> _Data provided_
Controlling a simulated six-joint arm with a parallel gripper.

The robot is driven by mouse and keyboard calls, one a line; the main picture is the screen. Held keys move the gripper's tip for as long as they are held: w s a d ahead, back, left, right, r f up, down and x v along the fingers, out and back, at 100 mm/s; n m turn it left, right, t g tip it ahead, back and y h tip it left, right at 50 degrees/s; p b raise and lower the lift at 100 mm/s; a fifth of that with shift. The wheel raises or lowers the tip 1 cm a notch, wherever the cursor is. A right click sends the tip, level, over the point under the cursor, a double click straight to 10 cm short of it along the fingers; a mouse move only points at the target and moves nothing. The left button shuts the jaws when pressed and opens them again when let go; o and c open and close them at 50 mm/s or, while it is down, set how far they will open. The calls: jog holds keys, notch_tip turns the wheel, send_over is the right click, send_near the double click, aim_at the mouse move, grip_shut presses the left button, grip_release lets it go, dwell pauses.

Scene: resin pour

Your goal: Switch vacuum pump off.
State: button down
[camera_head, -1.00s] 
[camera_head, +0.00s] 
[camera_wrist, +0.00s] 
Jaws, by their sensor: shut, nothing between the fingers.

> _Exercise description_
Your task is to return, exactly and on their own, the lines from the one containing "Your goal: Switch vacuum pump off." through the last line of the listing.

> _Answer to the problem_
Your goal: Switch vacuum pump off.
State: button down
[camera_head, -1.00s] 
[camera_head, +0.00s] 
[camera_wrist, +0.00s] 
Jaws, by their sensor: shut, nothing between the fingers.

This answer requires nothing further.